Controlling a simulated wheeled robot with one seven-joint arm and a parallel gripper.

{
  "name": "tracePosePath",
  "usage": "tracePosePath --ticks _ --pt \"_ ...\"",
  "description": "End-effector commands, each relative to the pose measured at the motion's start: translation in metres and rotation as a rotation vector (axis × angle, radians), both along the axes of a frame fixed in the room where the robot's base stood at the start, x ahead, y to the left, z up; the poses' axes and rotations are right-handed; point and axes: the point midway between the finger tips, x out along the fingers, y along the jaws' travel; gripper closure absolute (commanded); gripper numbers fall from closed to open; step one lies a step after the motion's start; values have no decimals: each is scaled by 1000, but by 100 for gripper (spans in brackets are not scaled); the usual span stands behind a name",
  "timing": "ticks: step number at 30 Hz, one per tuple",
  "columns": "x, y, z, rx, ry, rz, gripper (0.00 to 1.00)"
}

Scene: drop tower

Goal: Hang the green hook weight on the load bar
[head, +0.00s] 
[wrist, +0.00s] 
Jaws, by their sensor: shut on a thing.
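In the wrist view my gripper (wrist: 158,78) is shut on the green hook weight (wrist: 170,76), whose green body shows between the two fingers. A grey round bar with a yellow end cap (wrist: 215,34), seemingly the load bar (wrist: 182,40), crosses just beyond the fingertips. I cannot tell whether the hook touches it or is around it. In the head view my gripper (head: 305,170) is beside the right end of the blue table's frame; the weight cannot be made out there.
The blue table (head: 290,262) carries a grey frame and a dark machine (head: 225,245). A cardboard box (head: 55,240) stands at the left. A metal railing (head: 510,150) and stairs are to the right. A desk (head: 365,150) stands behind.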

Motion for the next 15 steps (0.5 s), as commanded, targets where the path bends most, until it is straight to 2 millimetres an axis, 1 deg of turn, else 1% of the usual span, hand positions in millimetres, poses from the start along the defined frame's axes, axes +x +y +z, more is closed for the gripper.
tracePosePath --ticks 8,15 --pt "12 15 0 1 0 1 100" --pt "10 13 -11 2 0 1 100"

☆ ☆ ☆ ☆

* **The problem**
Reproduce the material above exactly; please quote every line of it.

* **Output for this task**
Controlling a simulated wheeled robot with one seven-joint arm and a parallel gripper.

{
  "name": "tracePosePath",
  "usage": "tracePosePath --ticks _ --pt \"_ ...\"",
  "description": "End-effector commands, each relative to the pose measured at the motion's start: translation in metres and rotation as a rotation vector (axis × angle, radians), both along the axes of a frame fixed in the room where the robot's base stood at the start, x ahead, y to the left, z up; the poses' axes and rotations are right-handed; point and axes: the point midway between the finger tips, x out along the fingers, y along the jaws' travel; gripper closure absolute (commanded); gripper numbers fall from closed to open; step one lies a step after the motion's start; values have no decimals: each is scaled by 1000, but by 100 for gripper (spans in brackets are not scaled); the usual span stands behind a name",
  "timing": "ticks: step number at 30 Hz, one per tuple",
  "columns": "x, y, z, rx, ry, rz, gripper (0.00 to 1.00)"
}

Scene: drop tower

Goal: Hang the green hook weight on the load bar
[head, +0.00s] 
[wrist, +0.00s] 
Jaws, by their sensor: shut on a thing.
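In the wrist view my gripper (wrist: 158,78) is shut on the green hook weight (wrist: 170,76), whose green body shows between the two fingers. A grey round bar with a yellow end cap (wrist: 215,34), seemingly the load bar (wrist: 182,40), crosses just beyond the fingertips. I cannot tell whether the hook touches it or is around it. In the head view my gripper (head: 305,170) is beside the right end of the blue table's frame; the weight cannot be made out there.
The blue table (head: 290,262) carries a grey frame and a dark machine (head: 225,245). A cardboard box (head: 55,240) stands at the left. A metal railing (head: 510,150) and stairs are to the right. A desk (head: 365,150) stands behind.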

Motion for the next 15 steps (0.5 s), as commanded, targets where the path bends most, until it is straight to 2 millimetres an axis, 1 deg of turn, else 1% of the usual span, hand positions in millimetres, poses from the start along the defined frame's axes, axes +x +y +z, more is closed for the gripper.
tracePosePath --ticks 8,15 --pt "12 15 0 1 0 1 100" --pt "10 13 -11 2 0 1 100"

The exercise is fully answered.